Short problem:
Give back exactly the lines running from the line that holds "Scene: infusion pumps" through the line that holds "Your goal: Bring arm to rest", ends included, and no other lines.

Extracted entries:
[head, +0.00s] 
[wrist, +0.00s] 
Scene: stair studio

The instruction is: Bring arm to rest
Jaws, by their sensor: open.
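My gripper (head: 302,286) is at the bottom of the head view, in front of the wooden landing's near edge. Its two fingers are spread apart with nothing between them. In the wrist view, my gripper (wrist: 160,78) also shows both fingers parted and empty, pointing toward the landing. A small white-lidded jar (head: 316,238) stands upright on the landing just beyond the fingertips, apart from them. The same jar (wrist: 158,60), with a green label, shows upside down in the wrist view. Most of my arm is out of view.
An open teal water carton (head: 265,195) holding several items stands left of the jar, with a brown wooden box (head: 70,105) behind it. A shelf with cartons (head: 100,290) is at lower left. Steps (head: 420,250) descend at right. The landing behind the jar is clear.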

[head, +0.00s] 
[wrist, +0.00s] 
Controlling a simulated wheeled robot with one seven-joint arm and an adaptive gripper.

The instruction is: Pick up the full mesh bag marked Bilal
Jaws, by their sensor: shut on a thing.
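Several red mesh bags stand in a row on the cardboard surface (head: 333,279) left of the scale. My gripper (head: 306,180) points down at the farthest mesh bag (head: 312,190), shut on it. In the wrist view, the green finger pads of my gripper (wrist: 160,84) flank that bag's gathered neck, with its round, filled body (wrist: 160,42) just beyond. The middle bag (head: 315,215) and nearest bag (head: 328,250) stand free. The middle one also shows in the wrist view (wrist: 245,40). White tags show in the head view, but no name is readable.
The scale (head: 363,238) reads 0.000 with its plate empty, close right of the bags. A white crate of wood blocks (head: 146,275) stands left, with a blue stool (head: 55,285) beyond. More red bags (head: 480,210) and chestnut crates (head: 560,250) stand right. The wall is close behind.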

* * *

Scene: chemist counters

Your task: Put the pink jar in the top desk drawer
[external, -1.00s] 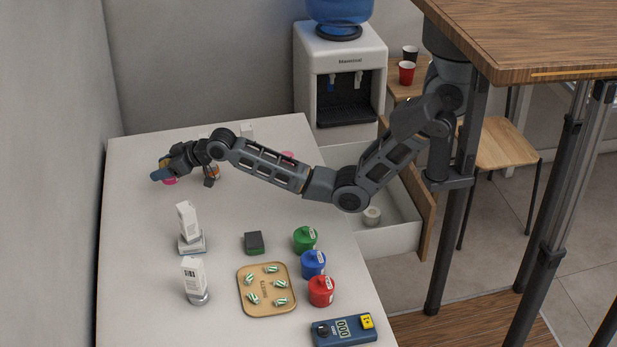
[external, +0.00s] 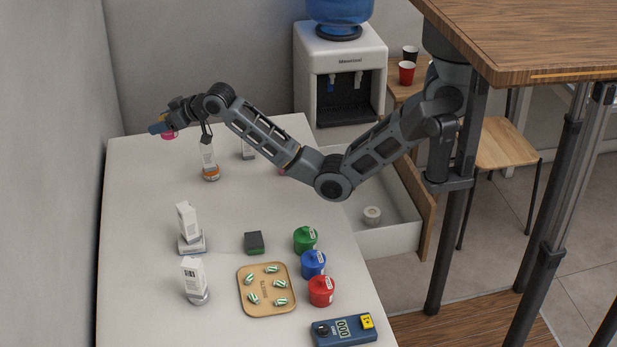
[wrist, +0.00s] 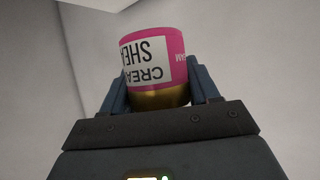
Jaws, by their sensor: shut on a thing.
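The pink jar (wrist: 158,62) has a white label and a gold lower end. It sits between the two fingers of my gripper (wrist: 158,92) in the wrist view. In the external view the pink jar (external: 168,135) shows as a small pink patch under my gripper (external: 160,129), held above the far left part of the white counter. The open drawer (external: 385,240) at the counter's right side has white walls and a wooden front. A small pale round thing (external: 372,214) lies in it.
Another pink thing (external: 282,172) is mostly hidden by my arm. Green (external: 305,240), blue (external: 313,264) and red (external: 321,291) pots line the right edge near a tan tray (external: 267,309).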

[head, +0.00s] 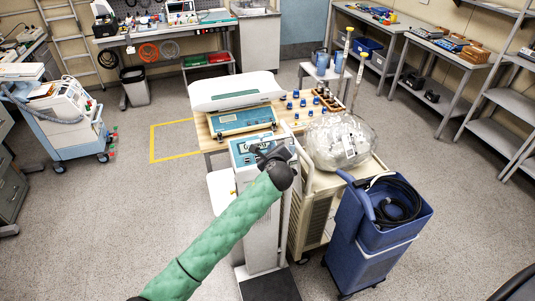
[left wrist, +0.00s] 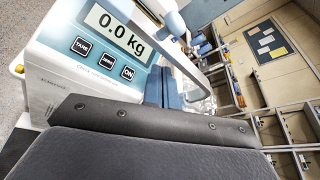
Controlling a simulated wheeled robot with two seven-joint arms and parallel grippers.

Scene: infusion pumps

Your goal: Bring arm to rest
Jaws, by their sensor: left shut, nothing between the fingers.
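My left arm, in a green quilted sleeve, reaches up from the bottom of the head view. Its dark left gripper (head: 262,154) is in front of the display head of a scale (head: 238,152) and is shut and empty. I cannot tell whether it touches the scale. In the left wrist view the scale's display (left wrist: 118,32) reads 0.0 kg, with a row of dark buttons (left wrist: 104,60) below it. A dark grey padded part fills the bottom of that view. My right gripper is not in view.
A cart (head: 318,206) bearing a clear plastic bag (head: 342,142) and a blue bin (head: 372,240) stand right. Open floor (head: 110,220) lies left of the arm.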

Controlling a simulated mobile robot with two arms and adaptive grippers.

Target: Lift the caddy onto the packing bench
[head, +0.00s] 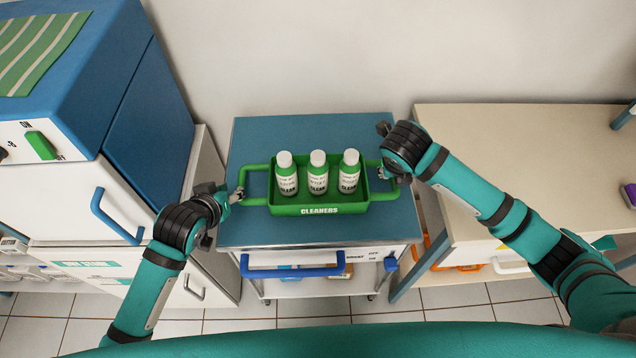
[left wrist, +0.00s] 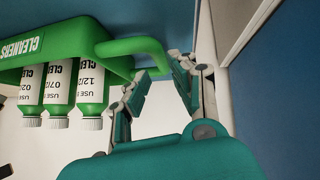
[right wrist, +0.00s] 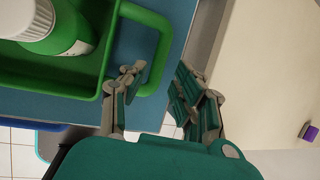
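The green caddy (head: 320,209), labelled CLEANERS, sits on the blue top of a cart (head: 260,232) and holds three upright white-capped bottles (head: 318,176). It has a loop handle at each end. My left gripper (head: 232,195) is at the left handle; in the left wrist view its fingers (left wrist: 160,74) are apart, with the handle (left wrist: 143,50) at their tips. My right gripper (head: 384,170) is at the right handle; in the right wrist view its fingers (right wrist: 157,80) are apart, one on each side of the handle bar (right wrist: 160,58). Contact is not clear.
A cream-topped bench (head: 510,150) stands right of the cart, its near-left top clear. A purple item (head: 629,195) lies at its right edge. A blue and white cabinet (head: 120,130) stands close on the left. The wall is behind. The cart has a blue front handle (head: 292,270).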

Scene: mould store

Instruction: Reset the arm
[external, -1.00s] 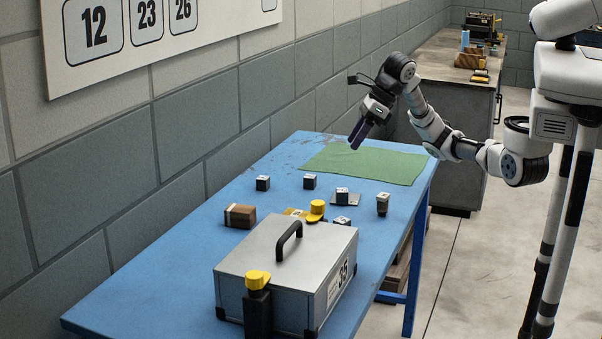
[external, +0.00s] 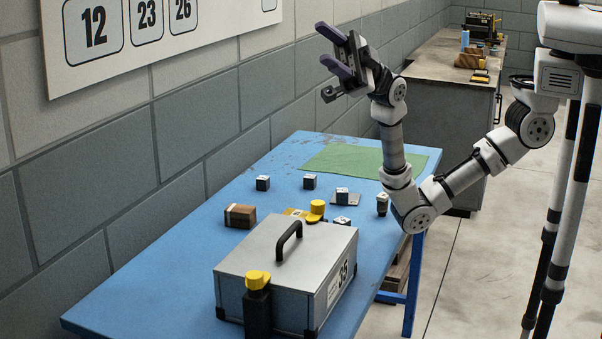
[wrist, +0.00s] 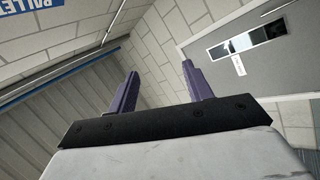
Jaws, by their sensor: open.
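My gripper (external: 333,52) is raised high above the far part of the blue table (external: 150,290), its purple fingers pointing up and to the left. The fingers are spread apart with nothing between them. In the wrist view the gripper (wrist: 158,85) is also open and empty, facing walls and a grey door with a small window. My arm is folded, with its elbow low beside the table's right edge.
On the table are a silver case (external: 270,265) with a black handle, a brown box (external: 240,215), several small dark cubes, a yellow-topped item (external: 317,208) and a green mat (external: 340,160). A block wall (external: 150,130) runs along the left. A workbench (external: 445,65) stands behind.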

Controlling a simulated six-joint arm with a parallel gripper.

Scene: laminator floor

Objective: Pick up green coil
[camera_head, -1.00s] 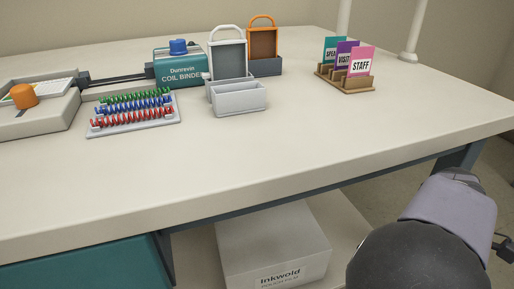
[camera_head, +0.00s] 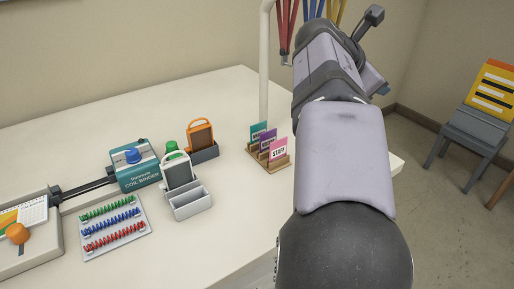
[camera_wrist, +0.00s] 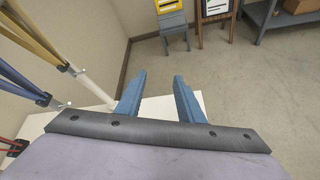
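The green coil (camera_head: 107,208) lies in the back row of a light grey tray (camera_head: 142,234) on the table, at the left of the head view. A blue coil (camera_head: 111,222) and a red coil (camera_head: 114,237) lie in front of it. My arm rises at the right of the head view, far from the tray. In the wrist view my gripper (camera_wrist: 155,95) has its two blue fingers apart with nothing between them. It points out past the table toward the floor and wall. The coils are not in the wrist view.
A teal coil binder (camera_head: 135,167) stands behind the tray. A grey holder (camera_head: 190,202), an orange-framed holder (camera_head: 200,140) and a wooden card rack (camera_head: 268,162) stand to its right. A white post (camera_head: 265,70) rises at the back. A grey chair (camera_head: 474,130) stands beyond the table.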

==

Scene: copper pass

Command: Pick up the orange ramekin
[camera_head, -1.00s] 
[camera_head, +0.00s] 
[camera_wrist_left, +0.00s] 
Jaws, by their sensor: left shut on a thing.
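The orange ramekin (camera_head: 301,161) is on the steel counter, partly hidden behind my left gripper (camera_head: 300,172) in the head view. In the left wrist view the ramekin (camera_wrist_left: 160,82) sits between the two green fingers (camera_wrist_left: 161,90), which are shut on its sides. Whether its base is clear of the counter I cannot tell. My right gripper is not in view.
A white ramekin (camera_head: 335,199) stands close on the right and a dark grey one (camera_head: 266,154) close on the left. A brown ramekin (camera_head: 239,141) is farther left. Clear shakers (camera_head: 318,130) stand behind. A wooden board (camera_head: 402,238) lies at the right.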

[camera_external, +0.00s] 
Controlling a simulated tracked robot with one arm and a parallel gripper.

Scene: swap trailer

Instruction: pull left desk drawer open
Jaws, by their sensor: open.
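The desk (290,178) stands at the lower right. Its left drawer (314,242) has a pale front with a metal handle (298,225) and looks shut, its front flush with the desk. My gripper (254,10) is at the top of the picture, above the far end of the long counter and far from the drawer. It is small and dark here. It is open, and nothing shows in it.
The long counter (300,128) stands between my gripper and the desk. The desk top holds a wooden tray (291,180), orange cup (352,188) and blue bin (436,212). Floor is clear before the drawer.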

The output:
Scene: infusion pumps

Your goal: Bring arm to rest

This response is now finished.